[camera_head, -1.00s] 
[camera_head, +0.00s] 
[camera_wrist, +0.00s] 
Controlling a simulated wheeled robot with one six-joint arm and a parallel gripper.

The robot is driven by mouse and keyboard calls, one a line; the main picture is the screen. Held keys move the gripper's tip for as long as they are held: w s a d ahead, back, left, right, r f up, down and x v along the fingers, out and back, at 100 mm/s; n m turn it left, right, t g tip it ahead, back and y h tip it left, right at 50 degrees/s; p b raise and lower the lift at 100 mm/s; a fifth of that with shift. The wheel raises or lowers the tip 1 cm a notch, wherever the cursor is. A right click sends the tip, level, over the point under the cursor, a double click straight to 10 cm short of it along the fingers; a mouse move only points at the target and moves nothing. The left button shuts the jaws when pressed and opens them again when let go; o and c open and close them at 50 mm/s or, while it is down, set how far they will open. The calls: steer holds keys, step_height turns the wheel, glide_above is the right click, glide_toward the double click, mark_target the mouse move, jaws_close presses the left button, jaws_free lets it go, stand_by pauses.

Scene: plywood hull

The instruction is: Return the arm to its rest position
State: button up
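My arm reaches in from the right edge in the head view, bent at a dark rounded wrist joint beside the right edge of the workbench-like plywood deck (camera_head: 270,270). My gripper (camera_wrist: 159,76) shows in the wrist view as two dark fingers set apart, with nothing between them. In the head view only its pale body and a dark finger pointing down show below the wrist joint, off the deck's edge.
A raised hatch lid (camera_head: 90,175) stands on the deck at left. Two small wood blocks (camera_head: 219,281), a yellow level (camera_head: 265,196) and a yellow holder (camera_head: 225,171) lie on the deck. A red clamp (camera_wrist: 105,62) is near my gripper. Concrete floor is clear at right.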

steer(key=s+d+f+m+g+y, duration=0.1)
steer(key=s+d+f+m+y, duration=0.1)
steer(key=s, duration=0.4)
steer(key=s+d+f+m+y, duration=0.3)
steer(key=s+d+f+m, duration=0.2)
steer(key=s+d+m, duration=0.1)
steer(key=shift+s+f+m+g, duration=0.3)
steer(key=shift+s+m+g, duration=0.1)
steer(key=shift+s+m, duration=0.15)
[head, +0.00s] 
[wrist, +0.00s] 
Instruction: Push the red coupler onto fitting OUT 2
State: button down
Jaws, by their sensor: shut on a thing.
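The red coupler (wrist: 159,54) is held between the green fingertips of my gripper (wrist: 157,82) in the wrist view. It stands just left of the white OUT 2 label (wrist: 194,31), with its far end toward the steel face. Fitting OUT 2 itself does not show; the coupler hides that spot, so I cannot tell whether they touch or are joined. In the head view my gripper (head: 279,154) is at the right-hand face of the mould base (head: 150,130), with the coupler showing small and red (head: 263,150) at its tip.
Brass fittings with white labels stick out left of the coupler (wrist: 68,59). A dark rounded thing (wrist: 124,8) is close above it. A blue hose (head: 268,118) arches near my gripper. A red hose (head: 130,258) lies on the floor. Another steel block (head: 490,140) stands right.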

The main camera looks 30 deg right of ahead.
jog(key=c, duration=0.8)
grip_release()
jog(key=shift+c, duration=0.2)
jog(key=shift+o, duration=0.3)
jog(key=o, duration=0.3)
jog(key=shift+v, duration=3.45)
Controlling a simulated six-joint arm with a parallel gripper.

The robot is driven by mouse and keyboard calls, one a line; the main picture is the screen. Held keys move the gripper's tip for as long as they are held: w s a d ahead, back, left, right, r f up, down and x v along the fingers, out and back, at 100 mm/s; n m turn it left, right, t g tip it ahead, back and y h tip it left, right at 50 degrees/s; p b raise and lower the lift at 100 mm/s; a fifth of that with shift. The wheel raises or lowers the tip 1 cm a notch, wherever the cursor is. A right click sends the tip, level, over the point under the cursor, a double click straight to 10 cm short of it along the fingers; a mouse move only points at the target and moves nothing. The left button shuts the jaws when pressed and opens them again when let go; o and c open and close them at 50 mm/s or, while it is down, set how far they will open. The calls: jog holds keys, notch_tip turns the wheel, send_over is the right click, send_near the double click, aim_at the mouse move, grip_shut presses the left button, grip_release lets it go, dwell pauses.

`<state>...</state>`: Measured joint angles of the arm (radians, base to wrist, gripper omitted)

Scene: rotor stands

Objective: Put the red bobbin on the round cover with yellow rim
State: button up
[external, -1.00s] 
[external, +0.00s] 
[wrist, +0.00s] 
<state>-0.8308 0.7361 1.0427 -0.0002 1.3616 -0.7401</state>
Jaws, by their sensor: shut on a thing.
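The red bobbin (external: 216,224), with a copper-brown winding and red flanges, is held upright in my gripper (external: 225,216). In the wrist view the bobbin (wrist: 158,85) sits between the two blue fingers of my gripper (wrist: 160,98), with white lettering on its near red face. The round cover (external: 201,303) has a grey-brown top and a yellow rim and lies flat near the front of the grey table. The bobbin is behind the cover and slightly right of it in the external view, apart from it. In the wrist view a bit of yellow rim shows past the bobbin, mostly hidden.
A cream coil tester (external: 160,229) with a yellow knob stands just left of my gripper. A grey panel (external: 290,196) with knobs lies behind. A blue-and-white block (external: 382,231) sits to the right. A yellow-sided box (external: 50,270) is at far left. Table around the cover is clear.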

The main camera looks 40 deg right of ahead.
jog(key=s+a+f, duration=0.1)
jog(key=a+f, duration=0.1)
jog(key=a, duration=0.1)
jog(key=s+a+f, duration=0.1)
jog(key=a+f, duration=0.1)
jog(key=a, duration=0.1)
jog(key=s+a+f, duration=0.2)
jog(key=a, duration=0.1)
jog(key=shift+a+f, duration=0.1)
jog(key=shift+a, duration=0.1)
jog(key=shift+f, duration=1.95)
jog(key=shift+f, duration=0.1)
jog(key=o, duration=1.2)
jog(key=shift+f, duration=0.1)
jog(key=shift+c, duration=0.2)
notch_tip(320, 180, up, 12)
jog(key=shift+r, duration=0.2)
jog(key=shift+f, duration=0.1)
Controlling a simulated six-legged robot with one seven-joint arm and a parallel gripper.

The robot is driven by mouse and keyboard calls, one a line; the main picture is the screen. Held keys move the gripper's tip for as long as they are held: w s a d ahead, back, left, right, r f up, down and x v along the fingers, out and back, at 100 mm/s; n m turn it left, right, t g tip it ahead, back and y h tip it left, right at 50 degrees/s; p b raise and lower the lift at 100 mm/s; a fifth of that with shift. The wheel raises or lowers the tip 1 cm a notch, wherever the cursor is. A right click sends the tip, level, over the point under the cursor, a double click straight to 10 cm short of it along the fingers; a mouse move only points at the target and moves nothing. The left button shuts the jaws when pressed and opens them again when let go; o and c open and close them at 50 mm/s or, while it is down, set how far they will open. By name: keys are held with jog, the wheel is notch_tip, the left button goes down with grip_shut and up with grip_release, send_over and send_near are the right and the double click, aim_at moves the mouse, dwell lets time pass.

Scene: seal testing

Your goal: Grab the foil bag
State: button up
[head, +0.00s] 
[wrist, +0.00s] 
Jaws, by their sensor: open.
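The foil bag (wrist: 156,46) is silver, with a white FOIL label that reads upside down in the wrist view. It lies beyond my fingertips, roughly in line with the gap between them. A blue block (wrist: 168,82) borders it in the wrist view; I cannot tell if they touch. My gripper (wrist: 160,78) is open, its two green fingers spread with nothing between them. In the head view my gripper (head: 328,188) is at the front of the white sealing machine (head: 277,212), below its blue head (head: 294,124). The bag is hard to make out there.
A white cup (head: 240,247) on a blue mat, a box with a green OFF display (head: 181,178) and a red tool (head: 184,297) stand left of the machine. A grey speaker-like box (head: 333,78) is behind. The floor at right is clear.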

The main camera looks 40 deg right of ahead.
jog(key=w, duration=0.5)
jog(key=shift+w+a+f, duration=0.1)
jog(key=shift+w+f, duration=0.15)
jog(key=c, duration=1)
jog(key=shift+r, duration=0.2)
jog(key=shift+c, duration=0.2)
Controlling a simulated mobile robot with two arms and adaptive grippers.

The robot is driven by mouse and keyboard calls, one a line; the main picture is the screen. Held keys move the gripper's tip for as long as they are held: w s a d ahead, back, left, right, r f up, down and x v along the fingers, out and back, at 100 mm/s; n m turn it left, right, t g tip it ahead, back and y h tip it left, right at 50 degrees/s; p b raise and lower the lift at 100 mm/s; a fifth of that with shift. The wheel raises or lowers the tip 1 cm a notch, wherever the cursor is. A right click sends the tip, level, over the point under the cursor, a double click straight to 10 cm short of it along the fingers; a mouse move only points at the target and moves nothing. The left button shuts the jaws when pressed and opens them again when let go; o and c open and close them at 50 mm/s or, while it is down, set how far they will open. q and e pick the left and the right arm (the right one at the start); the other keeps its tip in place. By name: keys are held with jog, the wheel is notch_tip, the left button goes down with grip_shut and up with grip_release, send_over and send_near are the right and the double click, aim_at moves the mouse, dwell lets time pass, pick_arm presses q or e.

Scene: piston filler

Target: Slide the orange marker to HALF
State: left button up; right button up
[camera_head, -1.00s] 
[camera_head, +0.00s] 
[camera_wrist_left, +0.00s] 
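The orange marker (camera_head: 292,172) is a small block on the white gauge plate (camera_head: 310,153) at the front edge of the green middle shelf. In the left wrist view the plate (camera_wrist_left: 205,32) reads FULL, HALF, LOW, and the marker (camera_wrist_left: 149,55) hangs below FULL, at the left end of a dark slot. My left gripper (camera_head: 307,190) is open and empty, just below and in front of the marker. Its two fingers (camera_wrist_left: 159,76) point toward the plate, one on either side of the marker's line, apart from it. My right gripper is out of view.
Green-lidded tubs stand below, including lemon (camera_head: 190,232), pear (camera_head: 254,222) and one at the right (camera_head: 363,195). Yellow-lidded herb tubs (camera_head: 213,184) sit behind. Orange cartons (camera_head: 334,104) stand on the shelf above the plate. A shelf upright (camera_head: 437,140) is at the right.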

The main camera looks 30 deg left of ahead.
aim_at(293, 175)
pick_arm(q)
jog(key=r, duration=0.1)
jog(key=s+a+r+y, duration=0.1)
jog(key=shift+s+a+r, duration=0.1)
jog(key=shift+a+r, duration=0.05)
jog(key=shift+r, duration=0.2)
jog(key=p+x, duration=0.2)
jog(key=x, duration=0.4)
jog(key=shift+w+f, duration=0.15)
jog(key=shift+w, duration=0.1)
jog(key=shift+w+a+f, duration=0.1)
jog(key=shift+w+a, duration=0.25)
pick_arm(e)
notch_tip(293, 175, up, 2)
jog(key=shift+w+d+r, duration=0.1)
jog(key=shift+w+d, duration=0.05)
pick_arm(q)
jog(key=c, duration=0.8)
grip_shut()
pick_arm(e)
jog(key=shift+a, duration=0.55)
================
## WHAT TO WORK ON
Repeat exactly, please, each line from the beginning of the data through the line with "Controlling a simulated wheeled" in it, and only those lines.

## TASK ANSWER
[camera_head, -1.00s] 
[camera_head, +0.00s] 
[camera_wrist, +0.00s] 
Controlling a simulated wheeled robot with one six-joint arm and a parallel gripper.

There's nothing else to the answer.